Incarnation and Private Devotions, Water and Light
For many people, “private devotions” references a regular (or maybe occasional) practice of Bible reading and reflection, often with a book of thoughtful devotions. This discipline of reading and prayer can give shape to a day and, over time, to one’s life. A daily practice shapes the soul, slowly, over time, through years and through the stages of one’s life.
But private devotions can also be done in public, in the context of our worship together. They can be a meaningful way to focus on a moment that touches one personally and all of us as fellow seekers and worshippers. These are devotional practices such as lighting a candle in prayer, or blessing oneself with holy water.
We have recently added a votive candle stand in the sanctuary, and last Sunday, opened the baptismal font filled with holy water for personal devotions. Beyond common safety and courtesy, there are no specific rules on how to do devotions with candles and with blessed water. As creatures made of both spirit and dust, candles and water speak to us without words. We are creatures that carry deep yearnings, concerns, and cares on our hearts and mind—and we carry these yearnings, concerns, and cares in our fragile, mortal, bodies made of same stuff of the world around us. Lighting a candle, touching water and then touching head, hand, or heart, are ways to enact love and care, to wordlessly express what we carry inside.

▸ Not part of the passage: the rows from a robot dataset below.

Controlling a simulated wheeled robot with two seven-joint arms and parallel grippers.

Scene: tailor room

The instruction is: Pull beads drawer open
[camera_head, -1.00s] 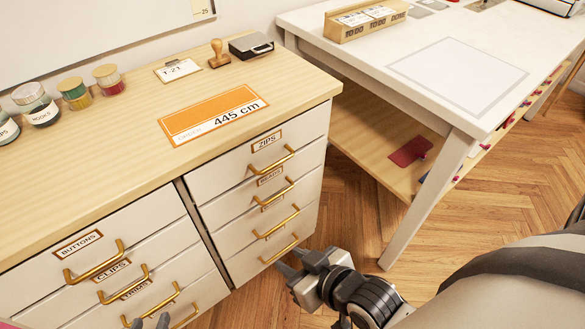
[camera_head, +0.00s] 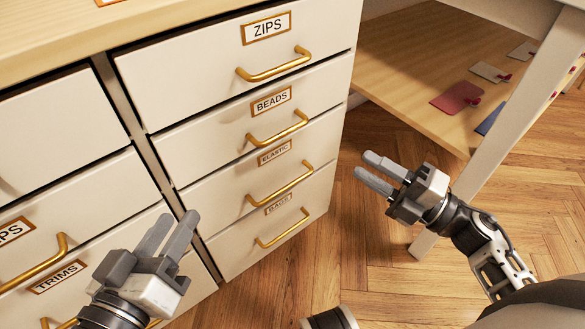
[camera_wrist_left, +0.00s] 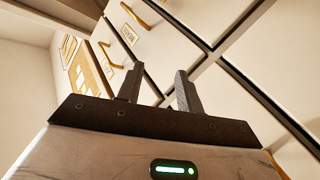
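The beads drawer (camera_head: 210,142) is the second from the top in the right-hand column of the cabinet. It looks shut, roughly level with its neighbours. Its label (camera_head: 271,101) sits above a brass bar handle (camera_head: 277,130). My left gripper (camera_head: 174,222) is open and empty, in front of the cabinet to the lower left of that handle and apart from it. Its two spread fingers also show in the left wrist view (camera_wrist_left: 160,72), with drawer fronts beyond. My right gripper (camera_head: 366,165) is open and empty, to the right of the cabinet, pointing toward it.
The zips drawer (camera_head: 190,80) is above; the elastic drawer (camera_head: 220,190) and another drawer are below. A left column holds the trims drawer (camera_head: 90,265) and others. A table leg (camera_head: 510,110) and low wooden shelf (camera_head: 400,60) stand at right. Floor (camera_head: 350,230) is clear between.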

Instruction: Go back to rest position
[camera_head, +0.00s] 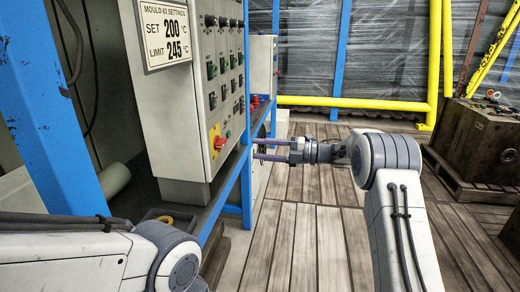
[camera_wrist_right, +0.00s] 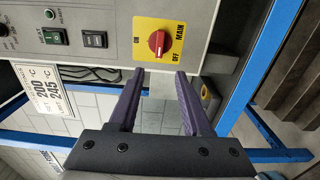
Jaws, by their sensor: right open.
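My right gripper (camera_head: 256,149) is open and empty, its two purple fingers pointing left toward the side of the grey control cabinet (camera_head: 180,112). In the right wrist view the gripper (camera_wrist_right: 158,75) has its fingers spread below a red main switch (camera_wrist_right: 159,43) on a yellow plate. Nothing is between the fingers. I cannot tell the exact gap to the cabinet. The red switch also shows in the head view (camera_head: 218,142). My left arm shows at the lower left of the head view, but its gripper is out of the picture.
The cabinet stands in a blue frame (camera_head: 45,115) and carries a settings sign (camera_head: 165,32) and several buttons. A yellow rail (camera_head: 355,103) runs behind. A brown mould block (camera_head: 475,140) sits on a pallet at the right. The plank floor (camera_head: 305,240) between is clear.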

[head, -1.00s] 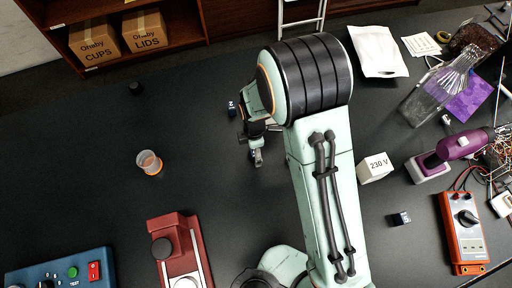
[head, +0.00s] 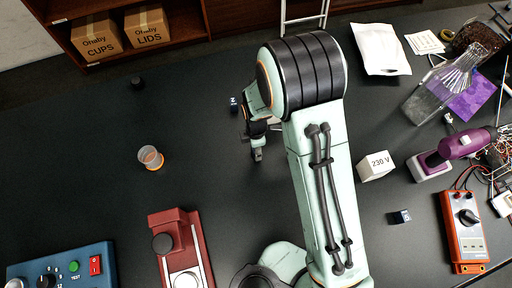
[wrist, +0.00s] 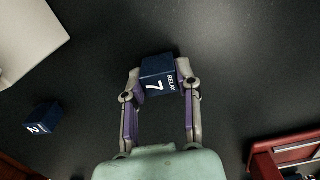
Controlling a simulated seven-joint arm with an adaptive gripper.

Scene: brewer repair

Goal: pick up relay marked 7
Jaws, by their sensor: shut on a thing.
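The relay marked 7 (wrist: 155,76) is a dark blue block with a white 7 and the word RELAY on its faces. In the wrist view it sits between the two fingertips of my gripper (wrist: 160,84), which is shut on it. The dark table shows around it; I cannot tell how far it is above the surface. In the head view my gripper (head: 257,155) points down over the table, left of my arm, and the held relay is too small and dark to make out clearly.
A second relay (head: 234,103), also in the wrist view (wrist: 42,119), lies close by. Another relay (head: 401,216) lies near the 230 V block (head: 375,166). The table's middle left is clear.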

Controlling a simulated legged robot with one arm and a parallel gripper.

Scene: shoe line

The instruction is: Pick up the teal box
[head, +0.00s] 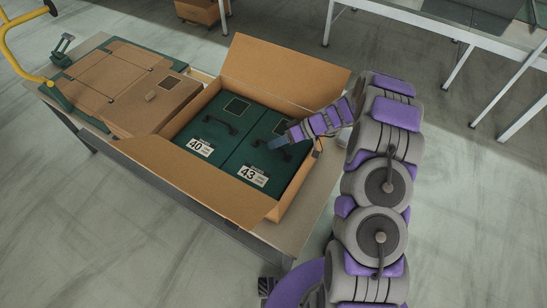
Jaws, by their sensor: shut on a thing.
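Two teal boxes lie side by side inside an open cardboard carton (188,171). The left teal box (219,134) has a dark handle and a label reading 40. The right teal box (254,153) has a label reading 43. My gripper (281,145) reaches in from the right over the box labelled 43 and is shut at its handle. The fingertips are small in the head view, and part of the handle is hidden behind them. The box labelled 43 sits level with the box labelled 40 in the carton.
The carton stands on a table (315,200) with its flaps folded outward. Flat brown cardboard (115,75) lies on a green surface to the left, by a yellow curved rail (22,68). White-legged tables (440,30) stand at the back right. The floor at the left front is clear.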

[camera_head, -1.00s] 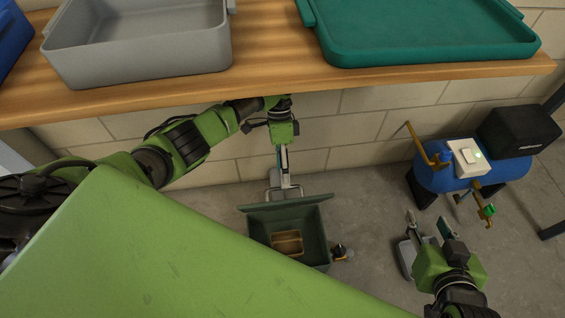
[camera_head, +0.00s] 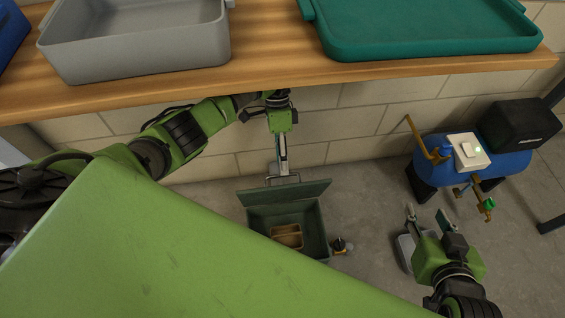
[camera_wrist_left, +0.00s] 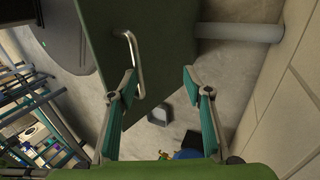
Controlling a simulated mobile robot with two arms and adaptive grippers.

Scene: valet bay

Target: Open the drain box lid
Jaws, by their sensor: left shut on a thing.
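The dark green drain box (camera_head: 321,228) stands on the floor below the bench, with a brown divided tray (camera_head: 287,236) inside. Its lid (camera_head: 297,192) is swung up at the back edge, its broad face showing. My left gripper (camera_head: 282,172) reaches down behind the lid and is shut on its metal handle (camera_head: 296,178). My right gripper (camera_head: 428,218) is open and empty, right of the box.
A wooden bench (camera_head: 283,76) overhangs behind, bearing a grey bin (camera_head: 140,55) and a teal tray (camera_head: 430,42). A blue tank (camera_head: 450,176) with brass pipes stands at right. A small fitting (camera_head: 341,246) lies beside the box. A grey object (camera_head: 405,254) is near my right gripper.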

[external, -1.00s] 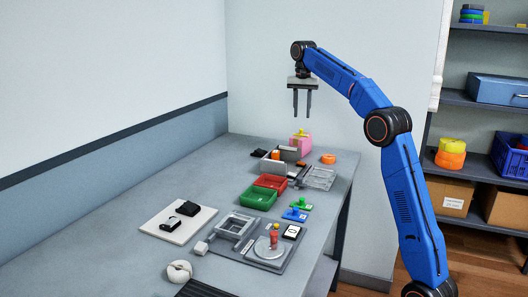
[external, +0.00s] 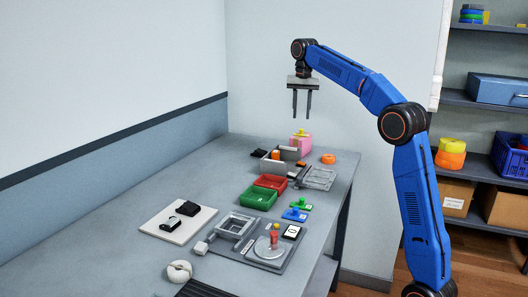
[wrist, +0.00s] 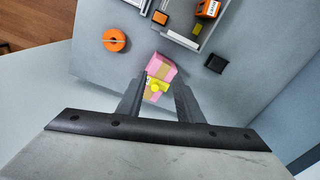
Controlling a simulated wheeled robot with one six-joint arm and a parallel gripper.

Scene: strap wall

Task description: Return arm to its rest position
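My blue arm is raised and bent over the far end of the grey table (external: 160,180). My gripper (external: 302,116) points down, high above the table near the pink box (external: 301,142). Its two dark fingers are apart with nothing between them. In the wrist view my gripper (wrist: 158,98) is also open. The pink box with its yellow top (wrist: 160,80) shows beyond the fingers, well below and not touching them.
An orange ring (external: 328,159), a grey bin (external: 270,163), a red tray (external: 270,181) and a green tray (external: 257,200) stand on the table. A white board (external: 178,221) lies nearer. Shelves (external: 480,101) stand at the right. The air around my gripper is clear.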

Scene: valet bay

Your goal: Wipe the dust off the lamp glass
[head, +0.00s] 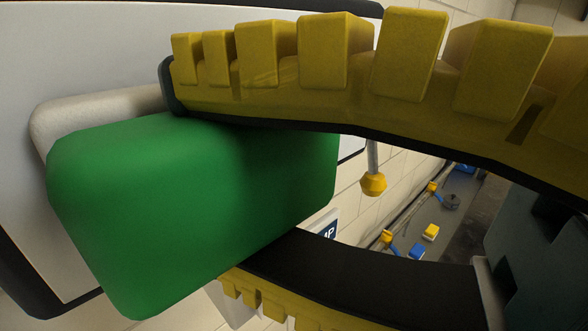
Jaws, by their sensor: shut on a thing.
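A green block (190,215) with a pale pad (95,112) on its far side fills the left of the view. My gripper (200,185), with ribbed yellow fingers, is shut on the green block, one finger above and one below. Behind the block is a flat light-grey panel (120,50) with a dark rim, which looks like the lamp glass. The pale pad faces this panel and is close to it. I cannot tell whether they touch. No dust shows clearly on the visible part, and the area behind the block is hidden.
A yellow knob (373,184) hangs on a grey rod right of the panel. Farther off at right, a yellow-topped block (431,232) and a blue block (417,251) lie on a dark surface.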

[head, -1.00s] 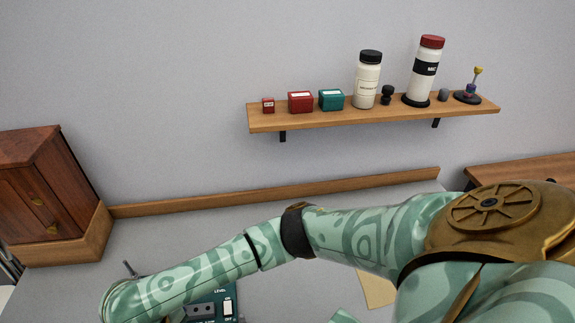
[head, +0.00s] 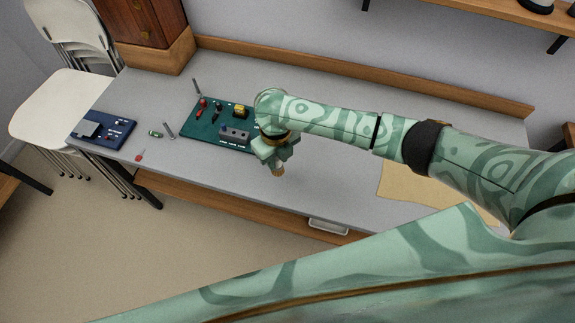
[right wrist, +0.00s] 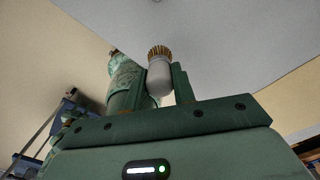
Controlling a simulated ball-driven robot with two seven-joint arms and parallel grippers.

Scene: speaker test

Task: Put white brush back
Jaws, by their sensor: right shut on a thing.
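My right gripper (head: 274,158) hangs over the front part of the grey workbench, right of the green board. In the right wrist view, the right gripper (right wrist: 158,88) is shut on the white brush (right wrist: 160,76), a rounded white body with tan bristles at its end. In the head view only a small tan tip of the brush (head: 279,171) shows below the fingers. My left gripper is not in view.
On the workbench (head: 235,176) stand a green board (head: 203,130) with parts and a blue device (head: 104,130). Small loose items lie between them. A tan sheet (head: 405,188) lies right. A wooden cabinet (head: 143,22) is at the back left, beside white chairs (head: 60,98).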

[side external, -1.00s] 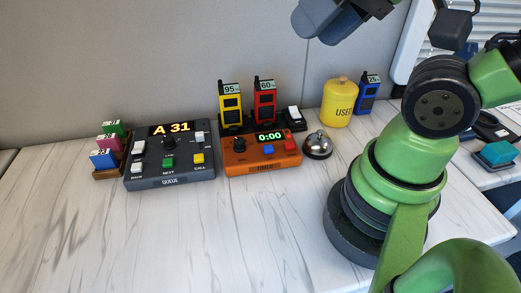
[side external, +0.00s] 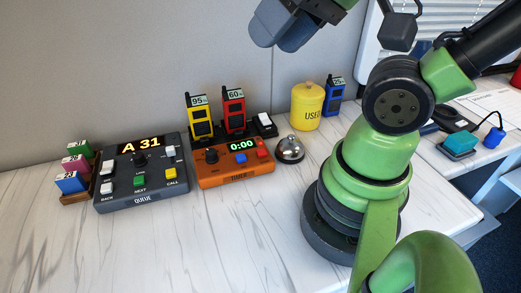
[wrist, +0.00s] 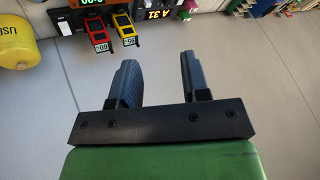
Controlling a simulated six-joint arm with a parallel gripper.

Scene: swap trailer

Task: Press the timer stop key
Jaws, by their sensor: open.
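The timer is an orange box (side external: 208,180) on the desk in the side external view, showing 0:00 in green. It has a black knob, a blue key (side external: 240,159) and a red key (side external: 263,154) at its right end; I cannot read which is marked stop. In the wrist view only a sliver of its display shows at the top edge. My gripper (wrist: 160,75) is open and empty, its two dark fingers apart. In the side external view it is high above the desk, at the top edge and partly cut off, touching nothing.
A grey queue console (side external: 143,183) stands left of the timer and a silver bell (side external: 290,150) right of it. Yellow (side external: 200,117) and red (side external: 234,111) pagers stand behind, with a yellow USED pot (side external: 307,107) and a blue pager (side external: 334,97) farther right. The front desk is clear.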

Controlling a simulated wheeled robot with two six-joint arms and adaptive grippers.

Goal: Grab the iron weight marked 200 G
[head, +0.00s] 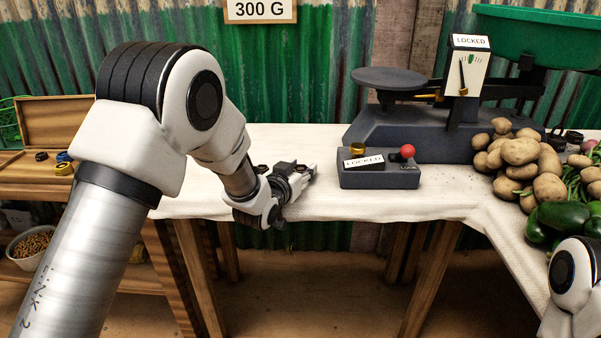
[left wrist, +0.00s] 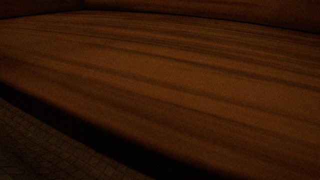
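No marking reading 200 G can be read in either view, so I cannot tell which piece is that weight. My left gripper (head: 303,173) is low over the white cloth, left of the grey locked box (head: 380,178). Its fingers are small and seen from the side, so their opening is unclear. Small dark pieces (head: 262,169) show beside it, partly hidden by my arm. More dark pieces (head: 573,137) stand behind the potatoes at the right. The left wrist view shows only a dark brown wood-grained surface (left wrist: 160,80), very close. My right gripper is out of frame.
The locked box carries a brass piece (head: 357,148) and a red knob (head: 407,151). Behind it stands a scale (head: 420,125) with a LOCKED sign. Potatoes (head: 520,158) and green peppers (head: 562,220) fill the right. An open wooden case (head: 55,122) is at left. A sign (head: 260,10) reads 300 G.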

The wordless languages of gesture, focus, and the senses are every bit as meaningful and heartfelt as the most beautifully crafted prayer.
For myself, as I light a candle I often say the names of those I carry in prayer. Sometimes I know that I need to light more than one candle. Sometimes so many names start crowding my consciousness that I just pray “Lord, have mercy” as I light my candle. There is no magic in holy water—just the knowledge that it has been set aside and specially blessed precisely for you, here, now. Feeling the coolness on my fingers and then my forehead is a comfort as well as a point of entry into the sanctuary and worship. Sometimes as I touch the water I think about baptisms I’ve witnessed, and wonder what mine was like. Sometimes I think about my desire to move toward to holy and the pure. Taoists talk about how humble water is, taking the shape of its container, taking away dirt and detritus; yet water is strong and can wear away stone, drop by drop. Water reminds me of the moment when preparing the altar for the Eucharist when the server pours water over my hands for a ritual cleansing and offers me a small linen towel. I always pray “Create in me a pure heart O Lord, and renew a steadfast spirit within me, lines from psalm 51. Usually, however, I just touch the cool water, touch my forehead in the shape of the cross, and from there move into the moment of worship, the water as familiar a point of entry to the sanctuary and worship as “Hi, how are you?” is as we pass each other on the street.
But this is me, not you. If you feel drawn to light a candle or to bless yourself with holy water, please do so in a way that is most meaningful to you. If you need to extinguish a candle, there is a small snuffer in the space under the candles. If you can, hold the snuffer over the flame for a few seconds without dipping it into the molten wax…but if the snuffer has a little wax on it, no worries. We will extinguish the candles before the sanctuary empties at the end of the service. When you bless yourself with water, try to keep the drops away from the floor as people walk over that space. And whatever you choose to do—or choose not to do—remember that you are always in the presence of the Holy One, and that our sanctuary is a place to bring our awareness of that Presence closer and more immediate, heightening sensitivity and attention to the moment at hand.